Will pop eat itself?
- This column was first published in the November 2007 issue of ITWeb Brainstorm magazine, under the title “Music business turned on its head”. If you’re in South Africa, you may wish to subscribe to the high-quality print version.
Ever since peer-to-peer music downloading became popular, the music industry has been in a deep crisis. Now comes the denouement.
The kid that started all the trouble was 18, a college dropout named Shawn Fanning. He created a piece of software called Napster, which started a peer-to-peer music downloading craze. Record companies were in a flat spin.
Now, eight years later, the game may finally be up for the record companies.
They spent these eight years accusing peer-to-peer networks of facilitating music piracy and building their businesses on the back of artists and copyright owners. The notion of fat-cat record company executives appealing to fans’ sympathy for starving artists sounded just a little hypocritical, and consumers accused the Recording Industry Association of America (RIAA) of profiteering.
It in turn argued that copyright was designed to reward artists fairly, while paying record company executives for providing services to artists such as marketing, producing and distributing their music. Without them, the RIAA argued, new music would be stifled. Artists would never get exposure.
Consumers shot back that record companies just pumped out overpriced formulaic pop, colluding with radio stations, using the playlist system, to flood the airwaves with lowest-common-denominator rubbish. By contrast, they said, peer-to-peer networks enabled them to find obscure music or higher quality material that simply didn’t get promoted through official channels.
As legal downloading services began to emerge – most notably Apple’s iTunes music store – established artists, such as Prince, began to give away their music. This was a slap in the face for the RIAA (and staunch record company defenders such as Metallica), but it wasn’t exactly a business model, so the impact was limited.
Record companies were losing sales. They attributed this to illegal file sharing, but research found the cause to be the economic downturn and fierce competition for disposable income from computer games and DVDs.
At the same time another trend emerged. Traditional marketing via playlists on radio, music videos on television, advertising and movie tie-ins, was increasingly complemented by online reviews and recommendations and word-of-mouth marketing via social networks such as MySpace and Facebook.
The ease of distribution via the internet and the growth of “social marketing” made it clear that something had to give. The idea of interacting more directly with fans had huge appeal for artists, and neither artists nor fans would be too distraught by the notion of cutting out the middleman.
Finally, last month, a band named Radiohead made the first big break. Not only did it release its new album, “In Rainbows”, exclusively on its website, but it allows buyers to choose how much they would like to pay for it. [Update: the album is no longer available for download online, but can be bought as a CD.]
“No really,” the website says, “it’s up to you.”
This “trust model” of buying music is truly novel.
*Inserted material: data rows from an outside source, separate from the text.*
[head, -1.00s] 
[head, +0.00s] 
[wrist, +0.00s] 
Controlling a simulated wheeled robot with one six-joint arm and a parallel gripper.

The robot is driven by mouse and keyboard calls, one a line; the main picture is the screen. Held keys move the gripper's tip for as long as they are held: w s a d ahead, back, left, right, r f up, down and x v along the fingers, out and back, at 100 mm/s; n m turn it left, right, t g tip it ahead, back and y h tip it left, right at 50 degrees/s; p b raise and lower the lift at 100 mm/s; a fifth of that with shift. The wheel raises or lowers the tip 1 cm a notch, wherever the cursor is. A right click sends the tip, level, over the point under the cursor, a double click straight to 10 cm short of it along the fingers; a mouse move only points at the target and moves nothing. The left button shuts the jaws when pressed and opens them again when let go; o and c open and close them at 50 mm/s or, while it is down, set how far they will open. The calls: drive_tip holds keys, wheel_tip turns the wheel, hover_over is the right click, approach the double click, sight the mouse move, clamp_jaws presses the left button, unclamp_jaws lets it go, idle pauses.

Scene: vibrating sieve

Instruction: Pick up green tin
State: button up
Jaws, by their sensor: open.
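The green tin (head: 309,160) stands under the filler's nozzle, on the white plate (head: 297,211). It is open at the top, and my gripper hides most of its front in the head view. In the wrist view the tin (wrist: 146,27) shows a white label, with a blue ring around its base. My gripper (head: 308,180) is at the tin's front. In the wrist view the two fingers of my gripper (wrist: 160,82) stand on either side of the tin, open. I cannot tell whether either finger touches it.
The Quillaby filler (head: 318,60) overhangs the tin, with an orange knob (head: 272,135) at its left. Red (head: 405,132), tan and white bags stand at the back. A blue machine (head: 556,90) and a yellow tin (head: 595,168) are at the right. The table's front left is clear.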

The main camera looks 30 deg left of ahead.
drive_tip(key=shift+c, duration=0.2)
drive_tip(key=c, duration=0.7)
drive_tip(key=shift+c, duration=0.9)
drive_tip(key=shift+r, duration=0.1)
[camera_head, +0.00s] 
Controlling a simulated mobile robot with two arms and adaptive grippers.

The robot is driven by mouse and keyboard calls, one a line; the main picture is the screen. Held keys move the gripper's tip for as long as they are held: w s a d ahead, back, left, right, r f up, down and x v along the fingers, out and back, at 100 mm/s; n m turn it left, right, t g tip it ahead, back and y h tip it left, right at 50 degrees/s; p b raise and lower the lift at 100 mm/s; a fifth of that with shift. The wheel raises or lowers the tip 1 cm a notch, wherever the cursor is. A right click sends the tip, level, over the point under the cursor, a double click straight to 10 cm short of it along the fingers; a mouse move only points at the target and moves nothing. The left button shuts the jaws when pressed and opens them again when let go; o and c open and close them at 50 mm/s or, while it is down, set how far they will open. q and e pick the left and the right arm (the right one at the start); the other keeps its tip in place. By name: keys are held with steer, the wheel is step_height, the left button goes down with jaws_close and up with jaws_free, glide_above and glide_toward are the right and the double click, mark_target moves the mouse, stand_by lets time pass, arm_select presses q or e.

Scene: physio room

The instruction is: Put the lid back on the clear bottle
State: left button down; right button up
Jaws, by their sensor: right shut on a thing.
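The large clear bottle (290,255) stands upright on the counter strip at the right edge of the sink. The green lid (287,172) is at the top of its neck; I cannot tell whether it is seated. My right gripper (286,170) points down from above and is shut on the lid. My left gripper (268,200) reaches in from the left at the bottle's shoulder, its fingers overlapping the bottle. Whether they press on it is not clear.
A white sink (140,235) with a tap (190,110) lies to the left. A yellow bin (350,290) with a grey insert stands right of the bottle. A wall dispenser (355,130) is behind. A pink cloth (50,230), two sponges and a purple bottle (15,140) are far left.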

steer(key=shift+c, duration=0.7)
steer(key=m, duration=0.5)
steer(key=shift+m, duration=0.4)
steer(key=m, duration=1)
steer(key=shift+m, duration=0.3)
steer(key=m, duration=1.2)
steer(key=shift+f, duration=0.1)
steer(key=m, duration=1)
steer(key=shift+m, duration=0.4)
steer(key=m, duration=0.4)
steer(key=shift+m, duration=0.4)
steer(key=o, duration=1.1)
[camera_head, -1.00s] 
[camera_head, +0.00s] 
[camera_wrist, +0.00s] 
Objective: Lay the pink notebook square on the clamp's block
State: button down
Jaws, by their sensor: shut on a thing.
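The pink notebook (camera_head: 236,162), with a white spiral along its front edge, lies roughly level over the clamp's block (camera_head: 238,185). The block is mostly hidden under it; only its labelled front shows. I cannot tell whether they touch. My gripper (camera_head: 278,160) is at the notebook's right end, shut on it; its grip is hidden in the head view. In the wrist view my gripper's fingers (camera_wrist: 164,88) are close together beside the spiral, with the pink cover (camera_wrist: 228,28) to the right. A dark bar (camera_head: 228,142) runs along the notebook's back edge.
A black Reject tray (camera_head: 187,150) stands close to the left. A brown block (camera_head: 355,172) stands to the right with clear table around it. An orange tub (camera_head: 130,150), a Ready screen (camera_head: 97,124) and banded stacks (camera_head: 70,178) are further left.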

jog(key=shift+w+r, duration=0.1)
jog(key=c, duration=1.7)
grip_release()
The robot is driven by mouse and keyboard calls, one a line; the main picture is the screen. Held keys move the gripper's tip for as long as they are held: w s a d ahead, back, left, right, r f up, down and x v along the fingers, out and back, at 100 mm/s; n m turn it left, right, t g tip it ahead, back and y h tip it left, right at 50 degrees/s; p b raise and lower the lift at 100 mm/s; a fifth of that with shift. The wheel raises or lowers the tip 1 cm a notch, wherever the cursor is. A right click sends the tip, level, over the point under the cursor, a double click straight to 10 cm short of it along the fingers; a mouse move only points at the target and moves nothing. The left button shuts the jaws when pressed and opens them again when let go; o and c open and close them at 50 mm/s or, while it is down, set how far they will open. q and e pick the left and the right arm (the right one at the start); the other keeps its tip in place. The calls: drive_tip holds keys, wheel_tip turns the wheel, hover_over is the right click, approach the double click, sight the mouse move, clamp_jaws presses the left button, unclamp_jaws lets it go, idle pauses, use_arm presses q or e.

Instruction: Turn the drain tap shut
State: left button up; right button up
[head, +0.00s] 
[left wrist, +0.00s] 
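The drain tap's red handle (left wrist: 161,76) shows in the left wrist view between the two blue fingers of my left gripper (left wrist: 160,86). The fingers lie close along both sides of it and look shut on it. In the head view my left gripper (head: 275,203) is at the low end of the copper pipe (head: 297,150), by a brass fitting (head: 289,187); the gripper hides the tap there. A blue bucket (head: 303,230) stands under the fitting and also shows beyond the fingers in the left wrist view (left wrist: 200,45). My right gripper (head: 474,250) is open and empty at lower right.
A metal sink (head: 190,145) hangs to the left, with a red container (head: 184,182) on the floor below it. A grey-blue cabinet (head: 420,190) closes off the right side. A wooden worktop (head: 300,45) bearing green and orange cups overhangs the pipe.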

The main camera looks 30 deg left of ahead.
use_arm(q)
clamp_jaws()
No data is yet available on how much (if anything) consumers do choose to pay for the music, but it would be surprising if Radiohead didn’t make money from the album. It is a well-known outfit. It has shown that it trusts its fans to reward it fairly, and that trust will likely be reciprocated. Besides, it is saving loads on traditional marketing and distribution via record companies, so even if the average price paid for the album or tracks is low, it should still turn a profit. [Update: official numbers remain unavailable, but estimates are that though a majority didn’t pay, it made on average between $5 and $8 per album, for total revenue of $6 million to $10 million on initial sales.]
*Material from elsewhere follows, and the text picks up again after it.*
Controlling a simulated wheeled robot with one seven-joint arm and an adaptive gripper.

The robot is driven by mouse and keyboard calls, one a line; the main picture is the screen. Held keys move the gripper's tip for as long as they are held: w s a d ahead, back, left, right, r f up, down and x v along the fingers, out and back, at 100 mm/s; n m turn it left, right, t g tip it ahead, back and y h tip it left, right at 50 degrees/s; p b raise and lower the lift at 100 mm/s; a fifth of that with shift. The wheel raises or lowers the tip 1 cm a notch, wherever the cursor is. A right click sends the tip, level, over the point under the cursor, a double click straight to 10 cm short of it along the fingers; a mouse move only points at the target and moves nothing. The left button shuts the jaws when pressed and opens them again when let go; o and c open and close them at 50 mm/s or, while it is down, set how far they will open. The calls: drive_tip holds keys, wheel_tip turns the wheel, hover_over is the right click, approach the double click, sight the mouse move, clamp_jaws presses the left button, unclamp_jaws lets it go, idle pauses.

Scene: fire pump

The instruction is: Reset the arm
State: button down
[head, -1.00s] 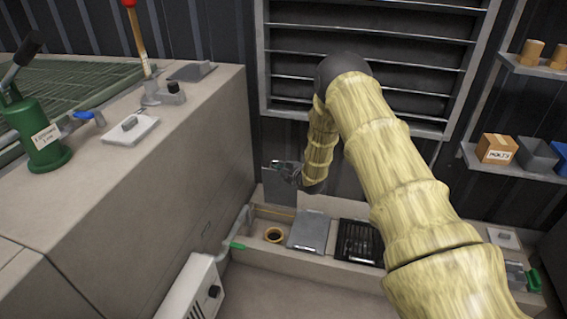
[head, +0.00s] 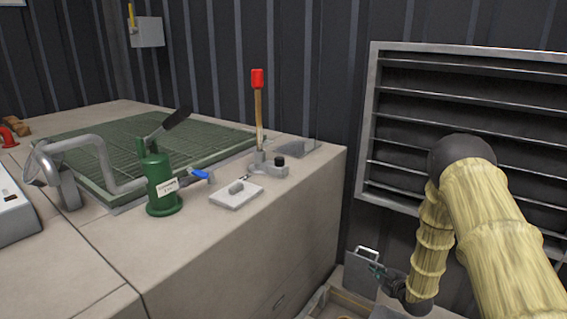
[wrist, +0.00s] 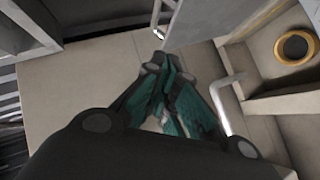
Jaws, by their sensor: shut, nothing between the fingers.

The key question, however, is whether such a model can be sustained. Will consumers continue to pay for new music once the novelty wears off?
And if it is sustainable, how will this impact traditional record sales?
In 1988, the KLF published a booklet, entitled The Manual (How to Have a Number One the Easy Way). It was funny, but was also serious: number one hits can be engineered. Follow the formula, and you’re guaranteed to succeed.
If this traditional record company model is broken beyond repair by Radiohead’s trust model, the hundreds of formulaic pop artists that blare at us from every speaker in every club and shopping mall today could find themselves unemployed by the direct choices of music fans. The fat-cat record companies will wither and die off. Nobody will be able to tell aspiring artists: “Come in here dear boy, have a cigar, you’re gonna go far.”
That cigar will have to be earned from fans, directly. If Radiohead’s model works, the era of the record company executive is truly over.